Dataset records:
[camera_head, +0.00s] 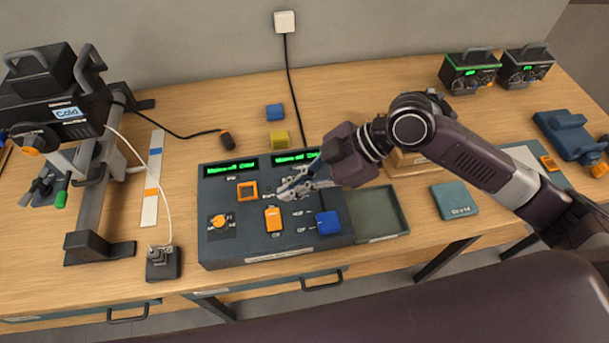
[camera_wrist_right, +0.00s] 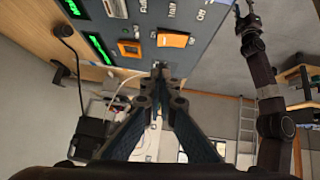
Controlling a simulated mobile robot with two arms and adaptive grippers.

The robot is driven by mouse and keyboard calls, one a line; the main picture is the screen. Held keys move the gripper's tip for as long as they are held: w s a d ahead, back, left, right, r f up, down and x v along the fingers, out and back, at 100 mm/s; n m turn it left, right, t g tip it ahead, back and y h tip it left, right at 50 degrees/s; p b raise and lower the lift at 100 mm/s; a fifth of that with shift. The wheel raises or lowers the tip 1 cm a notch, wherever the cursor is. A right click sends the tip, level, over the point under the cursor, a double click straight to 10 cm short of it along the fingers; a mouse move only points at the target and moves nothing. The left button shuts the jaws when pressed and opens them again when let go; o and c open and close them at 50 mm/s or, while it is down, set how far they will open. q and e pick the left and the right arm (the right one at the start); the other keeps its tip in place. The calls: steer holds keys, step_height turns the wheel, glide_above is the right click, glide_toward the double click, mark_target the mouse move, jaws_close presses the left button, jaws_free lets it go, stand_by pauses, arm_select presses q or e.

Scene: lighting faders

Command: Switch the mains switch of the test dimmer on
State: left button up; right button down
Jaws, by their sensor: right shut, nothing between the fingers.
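The dimmer console (camera_head: 345,239) is a dark blue-grey box on the bench, with two green displays whose text seems to begin with "Mains". An orange square-framed control (camera_head: 247,191) sits below the left display; it also shows in the wrist view (camera_wrist_right: 129,48). I cannot read which control is the mains switch. An orange block control (camera_head: 273,218) and a blue one (camera_head: 328,222) are nearer the front. My right gripper (camera_head: 285,190) is shut and empty over the console, right of the square-framed control. My left arm seems to show in the wrist view, its gripper unclear.
An open green tray (camera_head: 390,232) adjoins the console's right side. A lamp on a stand (camera_head: 88,200) and a small black cabled box (camera_head: 163,263) stand left. Blue (camera_head: 275,111) and yellow (camera_head: 279,139) blocks lie behind. A teal block (camera_head: 455,200) lies right.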

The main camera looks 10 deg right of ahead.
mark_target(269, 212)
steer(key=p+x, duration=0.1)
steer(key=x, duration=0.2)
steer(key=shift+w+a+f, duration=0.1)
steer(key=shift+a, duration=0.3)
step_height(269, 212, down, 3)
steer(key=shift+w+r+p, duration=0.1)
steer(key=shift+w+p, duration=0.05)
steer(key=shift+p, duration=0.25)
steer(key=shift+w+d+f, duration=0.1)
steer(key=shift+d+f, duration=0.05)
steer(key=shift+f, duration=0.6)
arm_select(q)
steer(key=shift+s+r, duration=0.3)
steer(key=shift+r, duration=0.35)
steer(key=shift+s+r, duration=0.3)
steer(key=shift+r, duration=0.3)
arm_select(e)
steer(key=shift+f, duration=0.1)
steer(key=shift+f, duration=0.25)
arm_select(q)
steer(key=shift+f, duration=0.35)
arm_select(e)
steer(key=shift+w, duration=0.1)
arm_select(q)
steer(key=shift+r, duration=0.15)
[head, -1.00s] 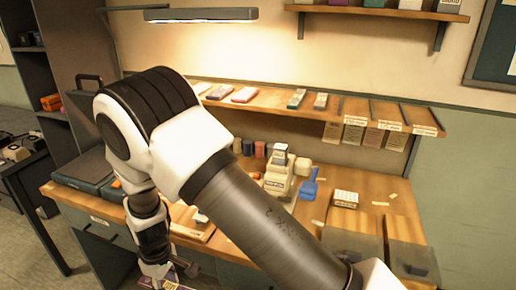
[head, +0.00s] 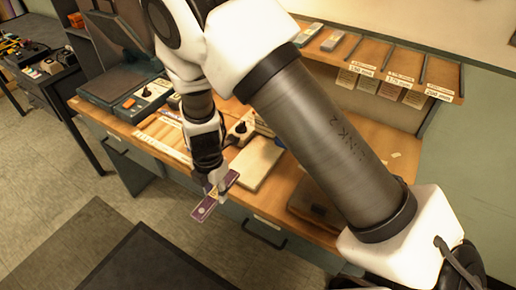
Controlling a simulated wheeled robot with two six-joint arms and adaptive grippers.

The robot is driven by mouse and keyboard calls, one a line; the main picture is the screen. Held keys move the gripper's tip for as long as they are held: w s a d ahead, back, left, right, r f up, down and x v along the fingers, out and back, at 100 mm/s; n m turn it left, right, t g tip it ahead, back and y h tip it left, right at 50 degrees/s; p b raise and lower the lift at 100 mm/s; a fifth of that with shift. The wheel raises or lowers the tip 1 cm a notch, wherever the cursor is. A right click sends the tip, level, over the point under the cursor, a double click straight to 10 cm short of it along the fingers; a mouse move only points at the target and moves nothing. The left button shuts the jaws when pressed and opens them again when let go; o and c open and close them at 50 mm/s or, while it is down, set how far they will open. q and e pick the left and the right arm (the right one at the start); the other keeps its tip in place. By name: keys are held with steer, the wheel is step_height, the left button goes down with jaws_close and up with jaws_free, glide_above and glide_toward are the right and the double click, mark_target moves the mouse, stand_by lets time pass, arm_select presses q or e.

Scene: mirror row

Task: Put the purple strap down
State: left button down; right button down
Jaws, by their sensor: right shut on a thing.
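The purple strap (head: 205,209) is a flat, narrow purple piece with a lighter band across it. My right gripper (head: 217,194) is shut on it near its middle. The strap is held tilted in front of the desk's front edge, with the floor behind it in the picture. My right arm crosses the middle of the head view and hides part of the desk top. My left gripper is not in view.
The wooden desk (head: 284,205) carries a dark case (head: 112,88), a grey device with a knob (head: 150,92) and a pale flat block (head: 254,163). A slotted shelf (head: 376,52) is behind. A dark mat (head: 150,262) lies on the floor.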

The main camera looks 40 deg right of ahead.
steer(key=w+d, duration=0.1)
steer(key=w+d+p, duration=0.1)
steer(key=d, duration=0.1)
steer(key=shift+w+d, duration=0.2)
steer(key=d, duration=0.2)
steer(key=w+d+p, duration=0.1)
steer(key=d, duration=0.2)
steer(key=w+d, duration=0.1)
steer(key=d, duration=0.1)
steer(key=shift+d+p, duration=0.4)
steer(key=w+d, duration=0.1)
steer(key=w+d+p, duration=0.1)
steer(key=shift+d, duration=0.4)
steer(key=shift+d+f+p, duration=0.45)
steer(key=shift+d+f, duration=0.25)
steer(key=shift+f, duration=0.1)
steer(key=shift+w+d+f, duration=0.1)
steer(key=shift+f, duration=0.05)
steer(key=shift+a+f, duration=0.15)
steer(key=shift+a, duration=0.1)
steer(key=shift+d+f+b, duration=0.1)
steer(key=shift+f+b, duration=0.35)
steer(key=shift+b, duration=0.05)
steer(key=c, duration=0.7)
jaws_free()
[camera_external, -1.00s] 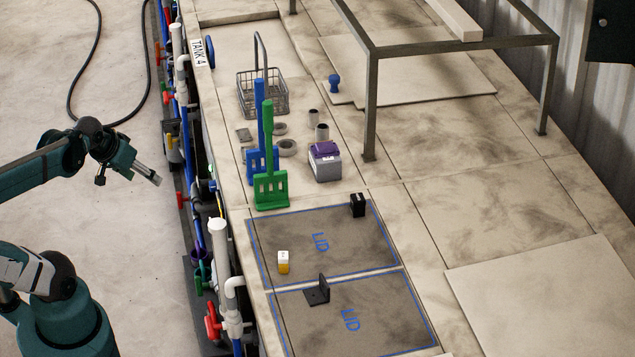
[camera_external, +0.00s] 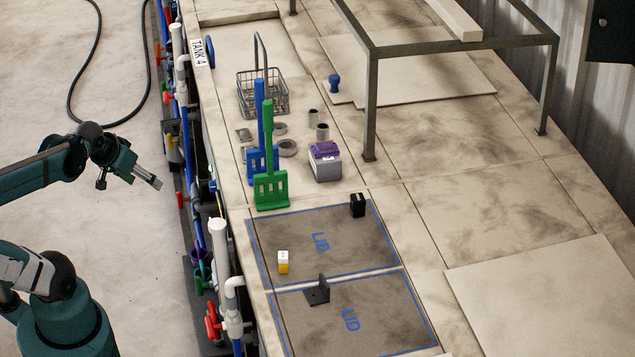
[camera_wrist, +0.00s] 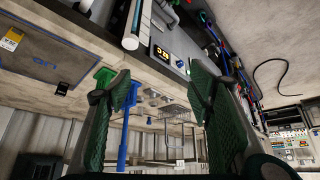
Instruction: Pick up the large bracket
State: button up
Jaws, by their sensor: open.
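The large bracket (camera_external: 317,291) looks like a black L-shaped plate with one upright leg. It stands in the external view on the nearer of two dark panels marked LID (camera_external: 375,318), near that panel's back edge. I cannot make it out in the wrist view. My gripper (camera_external: 155,182) hangs over the floor left of the bench, well apart from the bracket. In the wrist view my gripper (camera_wrist: 158,88) has its two green fingers spread wide with nothing between them.
A white-and-yellow block (camera_external: 283,262) and a black block (camera_external: 357,205) sit on the farther lid. Green (camera_external: 268,150) and blue (camera_external: 260,118) paddles stand behind it, near a purple-topped box (camera_external: 325,162) and wire basket (camera_external: 263,93). Pipes and valves (camera_external: 218,250) line the bench's left edge.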

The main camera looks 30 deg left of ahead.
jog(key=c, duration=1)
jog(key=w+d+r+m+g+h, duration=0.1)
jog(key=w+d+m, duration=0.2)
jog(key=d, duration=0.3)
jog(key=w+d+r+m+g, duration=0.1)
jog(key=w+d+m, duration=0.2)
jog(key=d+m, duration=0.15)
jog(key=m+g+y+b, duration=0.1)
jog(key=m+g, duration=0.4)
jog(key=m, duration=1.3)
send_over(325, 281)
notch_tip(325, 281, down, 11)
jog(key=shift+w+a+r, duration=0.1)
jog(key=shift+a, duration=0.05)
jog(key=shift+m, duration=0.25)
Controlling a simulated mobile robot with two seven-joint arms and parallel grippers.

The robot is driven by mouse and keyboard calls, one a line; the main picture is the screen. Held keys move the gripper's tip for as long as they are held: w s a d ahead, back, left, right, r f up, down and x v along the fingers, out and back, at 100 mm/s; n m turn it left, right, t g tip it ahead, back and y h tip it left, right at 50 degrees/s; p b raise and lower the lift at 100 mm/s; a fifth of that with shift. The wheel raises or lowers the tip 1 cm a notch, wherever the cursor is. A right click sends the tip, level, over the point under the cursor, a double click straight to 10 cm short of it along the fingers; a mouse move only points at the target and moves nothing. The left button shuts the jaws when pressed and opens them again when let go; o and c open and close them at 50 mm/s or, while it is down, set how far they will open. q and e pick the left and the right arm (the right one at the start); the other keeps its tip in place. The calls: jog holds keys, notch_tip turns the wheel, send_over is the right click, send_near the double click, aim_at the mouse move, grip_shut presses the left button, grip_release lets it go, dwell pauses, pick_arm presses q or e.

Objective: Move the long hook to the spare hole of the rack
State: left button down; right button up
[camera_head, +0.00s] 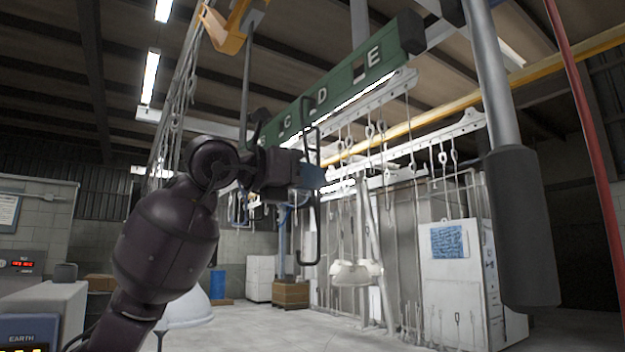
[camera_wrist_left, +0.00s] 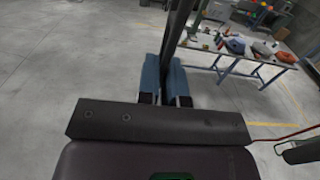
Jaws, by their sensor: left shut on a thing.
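The long hook (camera_head: 316,225) is a thin dark rod with bent ends, hanging roughly upright. My left gripper (camera_head: 312,177) is shut on its middle part. In the left wrist view the dark rod (camera_wrist_left: 177,35) passes between the blue fingers of my left gripper (camera_wrist_left: 166,78). The rack is a green beam (camera_head: 340,80) with white letters, C, D and E readable, sloping up to the right. A dark square hole (camera_head: 358,67) shows beside the E. The hook's upper end overlaps the beam's lower edge near D; I cannot tell whether they touch. My right gripper is out of view.
A grey pole with a thick dark sleeve (camera_head: 522,230) stands at the right. An orange bracket (camera_head: 228,28) is at the upper left. White rails with small hooks (camera_head: 440,140) hang behind.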

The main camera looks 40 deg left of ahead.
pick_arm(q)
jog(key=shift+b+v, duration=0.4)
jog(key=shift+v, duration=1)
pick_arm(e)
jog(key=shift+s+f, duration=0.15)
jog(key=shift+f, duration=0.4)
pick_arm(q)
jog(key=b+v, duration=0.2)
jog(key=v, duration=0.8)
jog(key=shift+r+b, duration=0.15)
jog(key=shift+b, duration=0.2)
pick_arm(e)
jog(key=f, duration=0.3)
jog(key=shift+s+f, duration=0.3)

Written problem: Omit all pictures, and reproduce exactly the lines from the one holding "[camera_external, +0.00s]" through the one holding "State: button up", both included.

Answer:
[camera_external, +0.00s] 
[camera_wrist, +0.00s] 
Instruction: Pick up the large bracket
State: button up

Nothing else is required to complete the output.